Outra coisa que chamou muito a atenção, foi o revesamento do violão na mão de diversos atores do elenco, mostrando que o grupo construiu em toda a extensão, sua própria substância criativa. Aproveitou o talento de cada artista e utilizou-o bem, para cumprir todas as etapas do espetáculo. Ivan Alves, por exemplo, além de atuar, fez a construção das máscaras e adereços. Cada uma das peças, se encaixaram bem no contexto proposto pela concepção de cada cena. O figurino, o famoso "básico" adereçado ricamente, explorou formas diversas, além de ajustar-se bem a cada adereço.  Isso fez o espetáculo ganhar uma cara versátil que contribuiu para um visual artístico confortável aos olhos do público.
A Atriz Débora Diniz encontrou sua veia cômica e no momento necessário, arrancou emoção da paltéia, Marcelas Rimes, cresceu muito e seu desempenho e versatilidade encantou. Pedro Brandof, com seu talento circense, trouxe vigor às cenas físicas e Ravi Arrabal, esbanjou versatilidade. A atriz Julia Lima encantou com sua entrada em cena, batendo o tambor e puxando o canto de entrada, ela parece estar em completo transe, mergulhada profundamente na sua técnica de atuar. A atriz Vivi Medina, estava muito a vontade e soube tirar partido de sua presença em cena. Seu detalhismo e perfeccionismo na costura de cada personagem, mostrou sua rica performance, do começo ao fim do espetáculo. 

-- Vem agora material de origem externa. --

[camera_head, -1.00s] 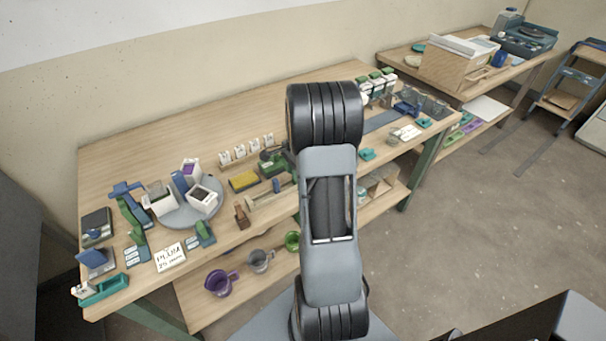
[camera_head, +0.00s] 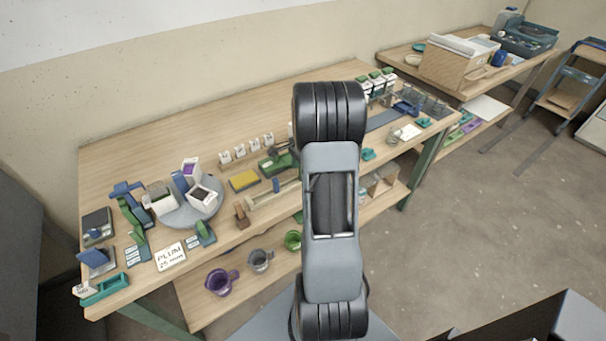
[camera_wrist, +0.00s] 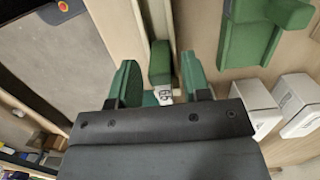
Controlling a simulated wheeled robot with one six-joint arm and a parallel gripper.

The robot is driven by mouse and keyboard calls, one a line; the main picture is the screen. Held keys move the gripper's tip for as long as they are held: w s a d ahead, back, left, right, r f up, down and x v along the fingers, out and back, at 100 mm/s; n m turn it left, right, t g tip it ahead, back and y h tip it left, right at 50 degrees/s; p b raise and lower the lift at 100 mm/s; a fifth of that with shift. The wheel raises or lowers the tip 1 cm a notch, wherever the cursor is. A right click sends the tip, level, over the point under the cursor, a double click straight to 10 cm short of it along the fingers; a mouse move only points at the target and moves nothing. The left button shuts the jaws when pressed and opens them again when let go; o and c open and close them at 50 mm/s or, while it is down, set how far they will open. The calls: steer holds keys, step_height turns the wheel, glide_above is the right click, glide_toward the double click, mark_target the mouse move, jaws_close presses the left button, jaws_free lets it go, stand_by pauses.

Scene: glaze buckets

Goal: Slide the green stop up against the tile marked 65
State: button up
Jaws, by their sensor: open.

No conjunto, a musicalidade levou o grupo a um patamar elevado; vozes bem afinadas, tanto no solo como em coro. Isso tornou o espetáculo agradável, cheio de deleite para o público, que aplaudiu várias vezes em cena aberta. Não posso deixar de destacar aqui a cena das máscaras, impressionante o desfile pelo palco, exibindo um teatro com gestos minimalistas, bem desenhados, quase pantomimos, destacando uma pincelada a mais, no conjunto de elementos usados pela concepção e direção. Ilíada já marca como um grande momento da retomada do teatro em Cabo Frio.